DIRECTIONS | Restate the data below word for word. Skip any images it contains.
▼▼▼
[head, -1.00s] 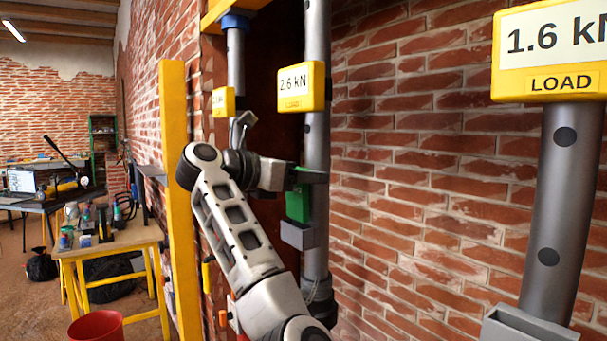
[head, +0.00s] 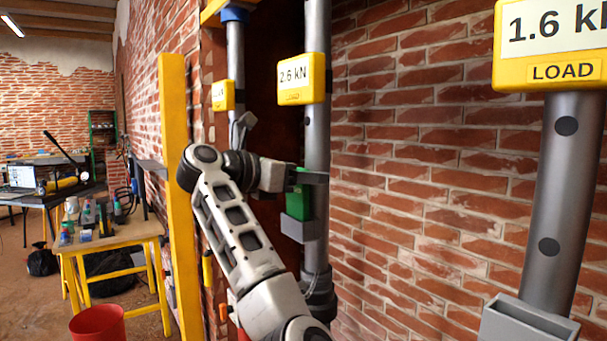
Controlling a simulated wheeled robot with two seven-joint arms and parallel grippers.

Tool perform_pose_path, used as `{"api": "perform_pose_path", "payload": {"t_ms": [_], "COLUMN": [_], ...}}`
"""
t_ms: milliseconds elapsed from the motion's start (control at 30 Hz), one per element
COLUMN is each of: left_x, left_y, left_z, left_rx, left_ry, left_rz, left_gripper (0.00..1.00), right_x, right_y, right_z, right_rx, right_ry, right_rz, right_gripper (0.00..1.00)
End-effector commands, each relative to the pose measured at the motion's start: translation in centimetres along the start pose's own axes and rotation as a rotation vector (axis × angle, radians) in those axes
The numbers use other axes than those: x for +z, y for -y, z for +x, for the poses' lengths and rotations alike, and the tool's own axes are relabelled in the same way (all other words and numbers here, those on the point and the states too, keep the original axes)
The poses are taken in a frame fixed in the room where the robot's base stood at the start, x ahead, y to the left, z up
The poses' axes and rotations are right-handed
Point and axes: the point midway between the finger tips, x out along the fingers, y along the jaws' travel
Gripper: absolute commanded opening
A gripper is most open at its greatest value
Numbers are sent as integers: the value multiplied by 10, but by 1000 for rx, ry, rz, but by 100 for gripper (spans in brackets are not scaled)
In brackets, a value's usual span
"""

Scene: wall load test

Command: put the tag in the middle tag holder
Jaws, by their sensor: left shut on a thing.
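My left gripper (head: 308,178) is shut on a green tag (head: 299,202) at the middle post (head: 316,140). The middle tag holder (head: 298,229), a small grey open-topped box, sits on that post directly below the tag. The tag is upright, and its lower end meets the holder's top rim. I cannot tell how far it is inside, as the front wall hides that. Another grey tag holder (head: 528,322) is on the near right post (head: 563,200), with its top open. My right gripper is out of view.
Yellow load displays are on the posts: 2.6 kN (head: 300,78) in the middle and 1.6 kN (head: 548,45) at the right. A yellow upright (head: 175,200) stands left of my arm. A wooden table (head: 110,237) with tools and a red bucket (head: 97,325) are further left.

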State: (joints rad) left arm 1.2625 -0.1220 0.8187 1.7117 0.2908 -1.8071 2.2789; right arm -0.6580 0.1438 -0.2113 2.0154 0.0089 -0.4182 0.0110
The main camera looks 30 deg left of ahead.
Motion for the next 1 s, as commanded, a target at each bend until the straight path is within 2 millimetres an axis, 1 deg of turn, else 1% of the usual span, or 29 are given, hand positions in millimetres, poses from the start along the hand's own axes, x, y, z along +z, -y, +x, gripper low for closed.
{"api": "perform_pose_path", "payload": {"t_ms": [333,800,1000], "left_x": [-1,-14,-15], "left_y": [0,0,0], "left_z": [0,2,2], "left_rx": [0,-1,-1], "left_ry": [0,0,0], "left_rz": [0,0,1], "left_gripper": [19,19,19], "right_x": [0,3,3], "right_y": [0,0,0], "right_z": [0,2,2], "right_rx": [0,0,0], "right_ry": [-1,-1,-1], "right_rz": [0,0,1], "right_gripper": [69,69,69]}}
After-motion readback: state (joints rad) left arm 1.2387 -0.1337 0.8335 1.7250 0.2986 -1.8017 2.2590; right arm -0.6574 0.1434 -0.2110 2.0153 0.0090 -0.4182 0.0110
▲▲▲
RESPONSE TO THIS TASK |
[head, -1.00s] 
[head, +0.00s] 
Controlling a simulated wheeled robot with two seven-joint arms and parallel grippers.

Tool perform_pose_path, used as `{"api": "perform_pose_path", "payload": {"t_ms": [_], "COLUMN": [_], ...}}`
"""
t_ms: milliseconds elapsed from the motion's start (control at 30 Hz), one per element
COLUMN is each of: left_x, left_y, left_z, left_rx, left_ry, left_rz, left_gripper (0.00..1.00), right_x, right_y, right_z, right_rx, right_ry, right_rz, right_gripper (0.00..1.00)
End-effector commands, each relative to the pose measured at the motion's start: translation in centimetres along the start pose's own axes and rotation as a rotation vector (axis × angle, radians) in those axes
The numbers use other axes than those: x for +z, y for -y, z for +x, for the poses' lengths and rotations alike, and the tool's own axes are relabelled in the same way (all other words and numbers here, those on the point and the states too, keep the original axes)
The poses are taken in a frame fixed in the room where the robot's base stood at the start, x ahead, y to the left, z up
The poses' axes and rotations are right-handed
Point and axes: the point midway between the finger tips, x out along the fingers, y along the jaws' travel
Gripper: absolute commanded opening
A gripper is most open at its greatest value
Numbers are sent as integers: the value multiplied by 10, but by 1000 for rx, ry, rz, but by 100 for gripper (spans in brackets are not scaled)
In brackets, a value's usual span
"""

Scene: wall load test

Command: put the tag in the middle tag holder
Jaws, by their sensor: left shut on a thing.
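My left gripper (head: 308,178) is shut on a green tag (head: 299,202) at the middle post (head: 316,140). The middle tag holder (head: 298,229), a small grey open-topped box, sits on that post directly below the tag. The tag is upright, and its lower end meets the holder's top rim. I cannot tell how far it is inside, as the front wall hides that. Another grey tag holder (head: 528,322) is on the near right post (head: 563,200), with its top open. My right gripper is out of view.
Yellow load displays are on the posts: 2.6 kN (head: 300,78) in the middle and 1.6 kN (head: 548,45) at the right. A yellow upright (head: 175,200) stands left of my arm. A wooden table (head: 110,237) with tools and a red bucket (head: 97,325) are further left.

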State: (joints rad) left arm 1.2625 -0.1220 0.8187 1.7117 0.2908 -1.8071 2.2789; right arm -0.6580 0.1438 -0.2113 2.0154 0.0089 -0.4182 0.0110
The main camera looks 30 deg left of ahead.
Motion for the next 1 s, as commanded, a target at each bend until the straight path is within 2 millimetres an axis, 1 deg of turn, else 1% of the usual span, or 29 are given, hand positions in millimetres, poses from the start along the hand's own axes, x, y, z along +z, -y, +x, gripper low for closed.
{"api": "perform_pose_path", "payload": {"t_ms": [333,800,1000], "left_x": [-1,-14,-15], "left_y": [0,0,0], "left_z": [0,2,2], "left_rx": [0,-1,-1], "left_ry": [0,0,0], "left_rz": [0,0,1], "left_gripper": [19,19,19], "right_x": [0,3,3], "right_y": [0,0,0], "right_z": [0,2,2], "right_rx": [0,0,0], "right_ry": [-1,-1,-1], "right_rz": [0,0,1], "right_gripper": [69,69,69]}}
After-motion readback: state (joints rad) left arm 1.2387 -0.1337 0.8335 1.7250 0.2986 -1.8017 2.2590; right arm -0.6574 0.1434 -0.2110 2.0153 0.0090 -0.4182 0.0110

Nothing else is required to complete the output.